TASK OBJECTIVE: Lines that hold the word "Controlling" should be located and copied.

----------

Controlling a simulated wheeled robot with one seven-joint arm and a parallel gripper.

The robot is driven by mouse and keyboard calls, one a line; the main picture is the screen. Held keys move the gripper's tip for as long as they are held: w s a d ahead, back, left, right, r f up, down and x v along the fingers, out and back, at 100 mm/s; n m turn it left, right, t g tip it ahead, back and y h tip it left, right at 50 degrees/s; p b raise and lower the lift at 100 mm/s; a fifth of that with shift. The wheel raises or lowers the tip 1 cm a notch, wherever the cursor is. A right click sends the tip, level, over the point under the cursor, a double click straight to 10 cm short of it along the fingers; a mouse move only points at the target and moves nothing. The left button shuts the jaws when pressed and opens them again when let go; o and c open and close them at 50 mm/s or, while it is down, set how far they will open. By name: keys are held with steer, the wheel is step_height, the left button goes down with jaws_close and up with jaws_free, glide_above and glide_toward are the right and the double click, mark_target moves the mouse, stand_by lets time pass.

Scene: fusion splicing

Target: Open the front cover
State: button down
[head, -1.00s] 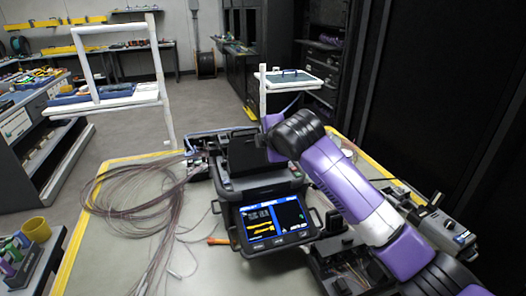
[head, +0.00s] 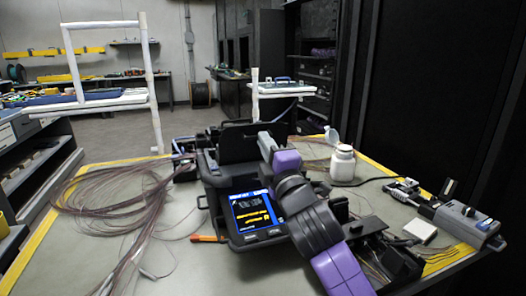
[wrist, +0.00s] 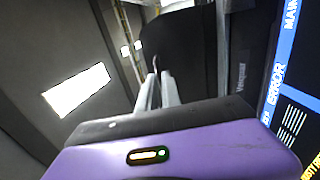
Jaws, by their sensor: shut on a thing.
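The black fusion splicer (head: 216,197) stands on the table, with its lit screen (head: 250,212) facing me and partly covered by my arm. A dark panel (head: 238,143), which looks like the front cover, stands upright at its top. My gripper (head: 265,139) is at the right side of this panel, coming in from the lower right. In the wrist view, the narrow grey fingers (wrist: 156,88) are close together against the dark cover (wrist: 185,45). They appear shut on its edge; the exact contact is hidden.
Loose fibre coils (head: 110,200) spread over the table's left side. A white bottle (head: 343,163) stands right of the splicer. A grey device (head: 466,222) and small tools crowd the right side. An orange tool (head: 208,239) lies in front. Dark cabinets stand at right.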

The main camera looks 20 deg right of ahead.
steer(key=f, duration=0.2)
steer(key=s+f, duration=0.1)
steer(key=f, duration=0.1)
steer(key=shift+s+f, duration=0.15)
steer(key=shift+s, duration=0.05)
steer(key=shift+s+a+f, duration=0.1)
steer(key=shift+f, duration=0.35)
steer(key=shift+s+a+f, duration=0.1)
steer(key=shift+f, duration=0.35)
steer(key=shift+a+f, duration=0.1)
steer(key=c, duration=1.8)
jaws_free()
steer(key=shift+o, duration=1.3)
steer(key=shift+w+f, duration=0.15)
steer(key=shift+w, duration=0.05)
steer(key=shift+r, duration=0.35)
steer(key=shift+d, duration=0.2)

----------

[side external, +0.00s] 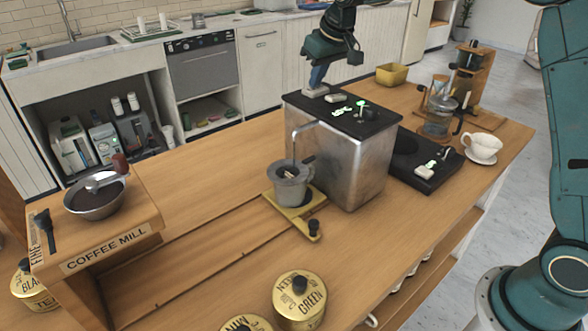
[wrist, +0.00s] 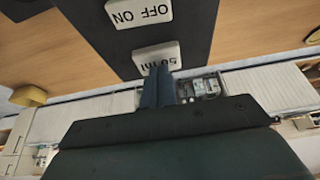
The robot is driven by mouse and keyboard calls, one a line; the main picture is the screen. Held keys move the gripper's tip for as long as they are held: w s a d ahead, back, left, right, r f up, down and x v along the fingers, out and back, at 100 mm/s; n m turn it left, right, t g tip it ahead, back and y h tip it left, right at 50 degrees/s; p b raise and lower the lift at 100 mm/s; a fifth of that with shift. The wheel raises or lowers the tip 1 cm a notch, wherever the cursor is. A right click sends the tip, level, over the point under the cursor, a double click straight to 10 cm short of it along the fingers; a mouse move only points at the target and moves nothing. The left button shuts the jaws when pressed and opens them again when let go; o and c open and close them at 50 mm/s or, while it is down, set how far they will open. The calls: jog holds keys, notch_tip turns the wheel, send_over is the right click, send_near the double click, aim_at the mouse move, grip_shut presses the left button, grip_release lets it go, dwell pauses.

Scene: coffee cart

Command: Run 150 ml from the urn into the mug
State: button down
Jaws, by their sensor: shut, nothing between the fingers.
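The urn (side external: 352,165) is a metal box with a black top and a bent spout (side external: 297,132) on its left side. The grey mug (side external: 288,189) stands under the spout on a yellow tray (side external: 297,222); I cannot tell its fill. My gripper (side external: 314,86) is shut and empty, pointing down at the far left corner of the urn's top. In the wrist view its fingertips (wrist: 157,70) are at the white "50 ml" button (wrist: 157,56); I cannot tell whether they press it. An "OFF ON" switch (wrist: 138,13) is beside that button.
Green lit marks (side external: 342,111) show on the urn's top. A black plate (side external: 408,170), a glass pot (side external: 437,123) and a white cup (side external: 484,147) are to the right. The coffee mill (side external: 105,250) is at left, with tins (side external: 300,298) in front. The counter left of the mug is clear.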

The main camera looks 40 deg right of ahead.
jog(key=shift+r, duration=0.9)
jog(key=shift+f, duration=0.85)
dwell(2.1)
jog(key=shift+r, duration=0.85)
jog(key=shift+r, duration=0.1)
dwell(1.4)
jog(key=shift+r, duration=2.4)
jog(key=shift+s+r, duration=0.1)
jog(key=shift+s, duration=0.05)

----------

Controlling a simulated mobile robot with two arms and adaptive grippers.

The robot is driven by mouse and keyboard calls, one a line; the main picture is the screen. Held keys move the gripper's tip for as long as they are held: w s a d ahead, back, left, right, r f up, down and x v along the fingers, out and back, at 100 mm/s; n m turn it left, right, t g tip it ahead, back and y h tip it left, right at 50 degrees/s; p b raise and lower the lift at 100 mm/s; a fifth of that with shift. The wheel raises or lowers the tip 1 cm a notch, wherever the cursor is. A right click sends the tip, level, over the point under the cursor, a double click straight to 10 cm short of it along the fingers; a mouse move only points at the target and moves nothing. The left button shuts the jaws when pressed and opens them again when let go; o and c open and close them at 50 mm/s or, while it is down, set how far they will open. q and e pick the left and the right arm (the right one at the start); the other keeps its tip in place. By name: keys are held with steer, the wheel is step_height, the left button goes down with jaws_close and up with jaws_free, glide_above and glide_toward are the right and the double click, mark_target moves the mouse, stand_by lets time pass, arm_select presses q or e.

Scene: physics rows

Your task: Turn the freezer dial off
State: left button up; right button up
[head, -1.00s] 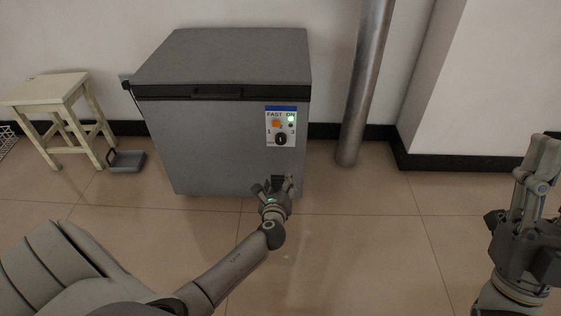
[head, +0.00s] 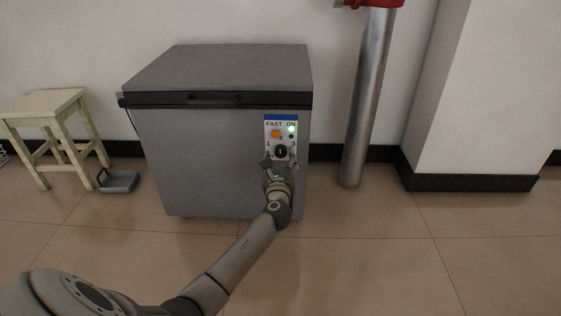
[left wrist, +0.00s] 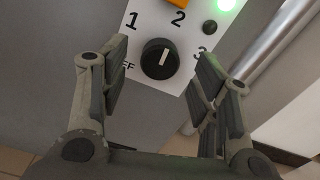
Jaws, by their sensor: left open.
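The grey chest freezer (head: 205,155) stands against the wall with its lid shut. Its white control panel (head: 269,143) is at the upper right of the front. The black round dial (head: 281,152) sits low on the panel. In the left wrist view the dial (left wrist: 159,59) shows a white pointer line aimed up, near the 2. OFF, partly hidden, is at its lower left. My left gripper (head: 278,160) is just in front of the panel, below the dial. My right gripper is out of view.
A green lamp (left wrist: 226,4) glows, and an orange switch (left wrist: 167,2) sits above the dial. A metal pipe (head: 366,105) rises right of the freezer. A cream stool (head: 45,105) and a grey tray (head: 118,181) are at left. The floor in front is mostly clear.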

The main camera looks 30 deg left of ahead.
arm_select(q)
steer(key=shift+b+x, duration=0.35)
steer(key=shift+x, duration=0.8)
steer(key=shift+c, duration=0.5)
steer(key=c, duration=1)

----------

REPLY TO THE TASK:
Controlling a simulated wheeled robot with one seven-joint arm and a parallel gripper.
Controlling a simulated mobile robot with two arms and adaptive grippers.

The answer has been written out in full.